[START OF Extracted material]

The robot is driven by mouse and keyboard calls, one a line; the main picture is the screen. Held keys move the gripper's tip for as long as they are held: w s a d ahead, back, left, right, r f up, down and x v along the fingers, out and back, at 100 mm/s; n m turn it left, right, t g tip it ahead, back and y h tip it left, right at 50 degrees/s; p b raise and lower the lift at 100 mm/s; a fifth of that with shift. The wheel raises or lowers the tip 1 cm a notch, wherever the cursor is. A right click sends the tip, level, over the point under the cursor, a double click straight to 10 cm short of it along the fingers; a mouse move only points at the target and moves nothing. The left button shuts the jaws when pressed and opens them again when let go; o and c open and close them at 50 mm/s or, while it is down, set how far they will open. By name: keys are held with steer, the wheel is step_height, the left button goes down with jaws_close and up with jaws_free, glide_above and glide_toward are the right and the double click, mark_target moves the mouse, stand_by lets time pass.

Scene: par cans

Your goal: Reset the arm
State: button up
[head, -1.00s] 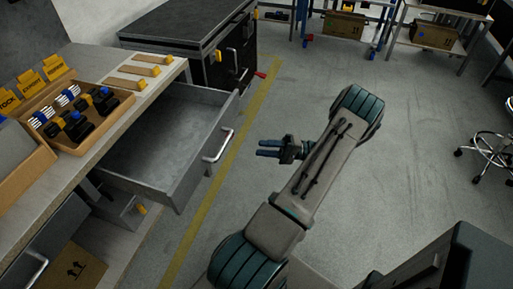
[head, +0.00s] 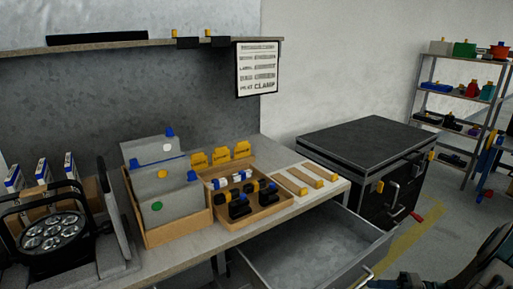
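My arm shows only in part at the lower right corner of the head view. My gripper (head: 388,284) is a small dark blue shape cut by the bottom edge, close to the open drawer's handle. Its fingers are too cropped to tell open from shut, and I see nothing held in it. The grey drawer (head: 318,250) under the bench is pulled out, and the part of its inside that shows is empty.
The bench holds a par can (head: 52,235), a box with grey panels (head: 165,232), a wooden tray (head: 262,214) of black clamps and a white board (head: 322,190) with wooden strips. A black cabinet (head: 365,140) stands beyond the drawer. Shelves (head: 425,100) are at the right.

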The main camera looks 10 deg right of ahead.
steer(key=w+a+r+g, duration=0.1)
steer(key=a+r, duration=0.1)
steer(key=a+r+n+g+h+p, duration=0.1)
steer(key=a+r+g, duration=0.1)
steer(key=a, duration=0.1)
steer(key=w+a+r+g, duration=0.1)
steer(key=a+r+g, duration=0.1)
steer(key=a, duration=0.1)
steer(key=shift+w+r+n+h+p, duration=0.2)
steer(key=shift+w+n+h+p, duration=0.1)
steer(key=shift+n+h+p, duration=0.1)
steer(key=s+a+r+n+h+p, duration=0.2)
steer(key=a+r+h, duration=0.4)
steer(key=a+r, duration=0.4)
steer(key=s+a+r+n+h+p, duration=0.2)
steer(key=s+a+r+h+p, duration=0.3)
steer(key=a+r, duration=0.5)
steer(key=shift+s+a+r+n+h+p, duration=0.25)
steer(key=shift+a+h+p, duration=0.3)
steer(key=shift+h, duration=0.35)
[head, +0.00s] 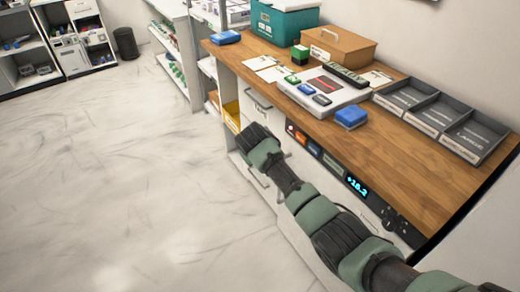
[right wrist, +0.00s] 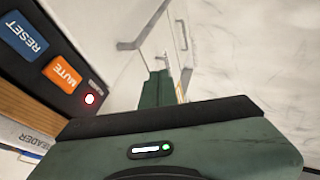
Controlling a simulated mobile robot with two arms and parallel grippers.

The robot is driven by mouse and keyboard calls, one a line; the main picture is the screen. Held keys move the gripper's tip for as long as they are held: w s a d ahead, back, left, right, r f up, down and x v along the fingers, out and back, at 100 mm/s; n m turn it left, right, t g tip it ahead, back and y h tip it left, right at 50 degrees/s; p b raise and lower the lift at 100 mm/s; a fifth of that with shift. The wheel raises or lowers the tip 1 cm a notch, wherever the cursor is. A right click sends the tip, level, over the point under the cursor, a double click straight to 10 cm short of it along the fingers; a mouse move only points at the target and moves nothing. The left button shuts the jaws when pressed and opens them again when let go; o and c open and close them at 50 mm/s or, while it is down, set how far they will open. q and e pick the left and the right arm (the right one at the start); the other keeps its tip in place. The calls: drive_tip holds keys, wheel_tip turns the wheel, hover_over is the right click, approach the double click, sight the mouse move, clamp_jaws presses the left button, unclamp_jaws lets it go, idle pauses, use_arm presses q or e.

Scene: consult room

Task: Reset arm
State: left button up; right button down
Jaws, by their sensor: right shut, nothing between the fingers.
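My right arm reaches in from the lower right of the head view along the front of the wooden counter (head: 420,155). Its far end is beside the white drawers, below the counter's front control strip (head: 330,163). In the right wrist view my right gripper (right wrist: 157,88) is shut and empty, its green fingers pointing at the white drawer fronts. A blue RESET button (right wrist: 24,36), an orange MUTE button (right wrist: 62,74) and a lit red light (right wrist: 90,99) are on the dark panel to its left, apart from the fingers. My left gripper is out of view.
A grey compartment tray (head: 482,150), a blue block (head: 351,117), a pale device (head: 322,86), a wooden box (head: 340,46) and a teal box (head: 283,24) stand on the counter. A display (head: 357,187) reads +18.2. The floor (head: 110,170) at left is clear.

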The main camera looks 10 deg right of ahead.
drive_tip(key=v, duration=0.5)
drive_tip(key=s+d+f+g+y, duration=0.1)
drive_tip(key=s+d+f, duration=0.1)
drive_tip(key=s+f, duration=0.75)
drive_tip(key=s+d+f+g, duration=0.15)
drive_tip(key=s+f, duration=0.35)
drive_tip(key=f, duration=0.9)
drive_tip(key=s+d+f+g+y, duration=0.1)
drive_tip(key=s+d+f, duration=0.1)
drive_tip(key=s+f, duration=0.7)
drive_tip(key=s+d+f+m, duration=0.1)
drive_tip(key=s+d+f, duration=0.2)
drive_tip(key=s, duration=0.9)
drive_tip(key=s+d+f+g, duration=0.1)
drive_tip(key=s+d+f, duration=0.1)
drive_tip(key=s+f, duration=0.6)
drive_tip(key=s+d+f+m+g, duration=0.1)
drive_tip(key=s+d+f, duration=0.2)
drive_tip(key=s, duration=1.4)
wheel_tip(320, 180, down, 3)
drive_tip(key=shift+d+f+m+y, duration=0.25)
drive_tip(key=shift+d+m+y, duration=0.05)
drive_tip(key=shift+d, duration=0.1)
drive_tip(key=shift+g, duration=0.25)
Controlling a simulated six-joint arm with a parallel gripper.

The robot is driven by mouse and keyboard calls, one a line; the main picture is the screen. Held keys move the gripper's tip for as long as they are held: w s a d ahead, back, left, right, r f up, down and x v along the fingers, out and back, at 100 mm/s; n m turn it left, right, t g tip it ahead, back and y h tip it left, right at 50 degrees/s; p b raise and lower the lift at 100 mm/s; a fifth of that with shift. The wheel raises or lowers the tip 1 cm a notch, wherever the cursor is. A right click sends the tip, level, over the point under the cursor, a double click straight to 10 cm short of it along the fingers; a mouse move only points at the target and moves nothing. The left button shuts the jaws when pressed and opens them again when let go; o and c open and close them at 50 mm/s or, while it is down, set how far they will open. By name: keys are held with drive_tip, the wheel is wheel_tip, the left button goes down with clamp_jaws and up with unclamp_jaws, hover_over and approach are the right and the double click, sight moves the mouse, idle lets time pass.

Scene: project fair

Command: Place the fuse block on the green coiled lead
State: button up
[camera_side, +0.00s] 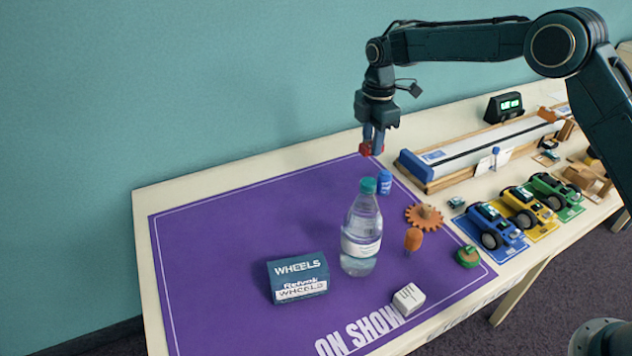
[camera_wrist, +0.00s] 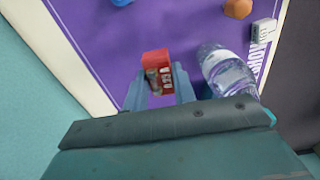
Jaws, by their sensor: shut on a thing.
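The fuse block (camera_wrist: 157,68) is a small red block with white lettering on its side. My gripper (camera_wrist: 159,84) is shut on it, with one blue finger on each side. In the side view, my gripper (camera_side: 373,140) holds the red block (camera_side: 366,149) above the far right edge of the purple mat. The green coiled lead (camera_side: 468,256) lies as a small round coil near the mat's right edge, well to the right of and nearer than my gripper. I cannot make out the lead in the wrist view.
A water bottle (camera_side: 362,232) stands on the purple mat (camera_side: 240,225). A blue cylinder (camera_side: 385,181), orange gear (camera_side: 424,216), orange knob-like piece (camera_side: 413,239) and white box (camera_side: 408,298) are around it. A Wheels box (camera_side: 297,277) lies left. Toy cars (camera_side: 495,226) stand right.

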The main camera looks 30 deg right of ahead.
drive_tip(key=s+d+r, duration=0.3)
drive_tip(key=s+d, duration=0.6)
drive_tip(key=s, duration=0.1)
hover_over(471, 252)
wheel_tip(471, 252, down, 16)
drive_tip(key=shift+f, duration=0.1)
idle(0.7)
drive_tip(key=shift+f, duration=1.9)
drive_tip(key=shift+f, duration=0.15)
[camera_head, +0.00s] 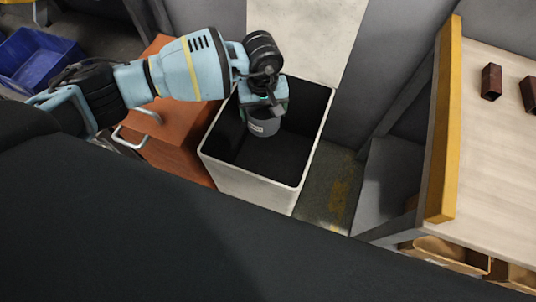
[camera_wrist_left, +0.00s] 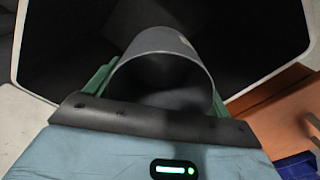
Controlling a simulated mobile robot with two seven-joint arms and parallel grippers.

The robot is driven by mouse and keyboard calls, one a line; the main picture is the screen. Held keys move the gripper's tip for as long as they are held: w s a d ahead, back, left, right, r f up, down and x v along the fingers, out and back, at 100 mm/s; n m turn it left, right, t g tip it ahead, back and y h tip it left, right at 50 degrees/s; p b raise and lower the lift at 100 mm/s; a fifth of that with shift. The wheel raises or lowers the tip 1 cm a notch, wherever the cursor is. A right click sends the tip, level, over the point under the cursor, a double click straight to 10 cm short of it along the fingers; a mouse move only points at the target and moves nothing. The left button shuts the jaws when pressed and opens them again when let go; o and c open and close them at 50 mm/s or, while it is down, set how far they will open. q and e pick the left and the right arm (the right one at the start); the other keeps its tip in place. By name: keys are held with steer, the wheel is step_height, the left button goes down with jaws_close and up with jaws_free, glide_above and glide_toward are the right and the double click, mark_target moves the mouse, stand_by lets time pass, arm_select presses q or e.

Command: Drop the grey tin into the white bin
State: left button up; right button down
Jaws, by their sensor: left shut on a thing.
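The bin is a tall square box with a dark inside. In the left wrist view the grey tin (camera_wrist_left: 165,42) sits between the green fingers of my left gripper (camera_wrist_left: 160,85), with its open, hollow end toward the camera. The rim of the white bin (camera_wrist_left: 38,98) surrounds it there. My right gripper is in neither view.
A brown cabinet (camera_head: 170,152) with metal handles stands against the bin's left side. A blue crate (camera_head: 38,58) is at the far left. At the right, a pale workbench (camera_head: 495,150) with a yellow edge holds dark brown blocks (camera_head: 491,81).

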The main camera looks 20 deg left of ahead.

[END OF Extracted material]

Goal: Show each line holding the word "parallel".

Written answer:
Controlling a simulated mobile robot with two arms and parallel grippers.
Controlling a simulated six-joint arm with a parallel gripper.
Controlling a simulated mobile robot with two seven-joint arms and parallel grippers.

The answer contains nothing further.